* _Problem description_: Give the data below again exactly as it stands. Omit the pictures.

* _Information shown_:
********
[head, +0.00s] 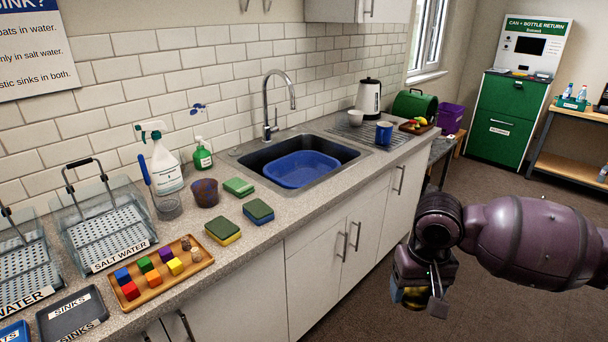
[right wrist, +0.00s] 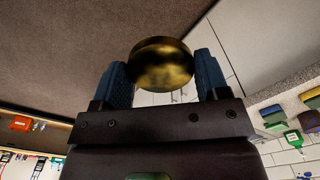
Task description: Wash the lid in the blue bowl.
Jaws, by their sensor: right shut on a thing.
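The blue bowl (head: 303,169) sits in the dark sink, seen in the head view; I cannot tell whether it holds water. My right gripper (head: 414,290) hangs in front of the cabinets, to the right of the sink and lower than the counter. It is shut on a round, shiny gold lid, which shows between the two blue fingers in the right wrist view (right wrist: 162,64). In the head view the lid is mostly hidden by the gripper. My left gripper is in neither view.
The tap (head: 268,106) rises behind the sink. Sponges (head: 258,211), a dark cup (head: 205,191) and a wooden tray of coloured cubes (head: 203,268) stand left of it. A blue mug (head: 384,134) and kettle (head: 368,98) stand right. The counter's front edge lies between gripper and bowl.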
********
* _Response below_:
[head, +0.00s] 
[right wrist, +0.00s] 
Task description: Wash the lid in the blue bowl.
Jaws, by their sensor: right shut on a thing.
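The blue bowl (head: 303,169) sits in the dark sink, seen in the head view; I cannot tell whether it holds water. My right gripper (head: 414,290) hangs in front of the cabinets, to the right of the sink and lower than the counter. It is shut on a round, shiny gold lid, which shows between the two blue fingers in the right wrist view (right wrist: 162,64). In the head view the lid is mostly hidden by the gripper. My left gripper is in neither view.
The tap (head: 268,106) rises behind the sink. Sponges (head: 258,211), a dark cup (head: 205,191) and a wooden tray of coloured cubes (head: 203,268) stand left of it. A blue mug (head: 384,134) and kettle (head: 368,98) stand right. The counter's front edge lies between gripper and bowl.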

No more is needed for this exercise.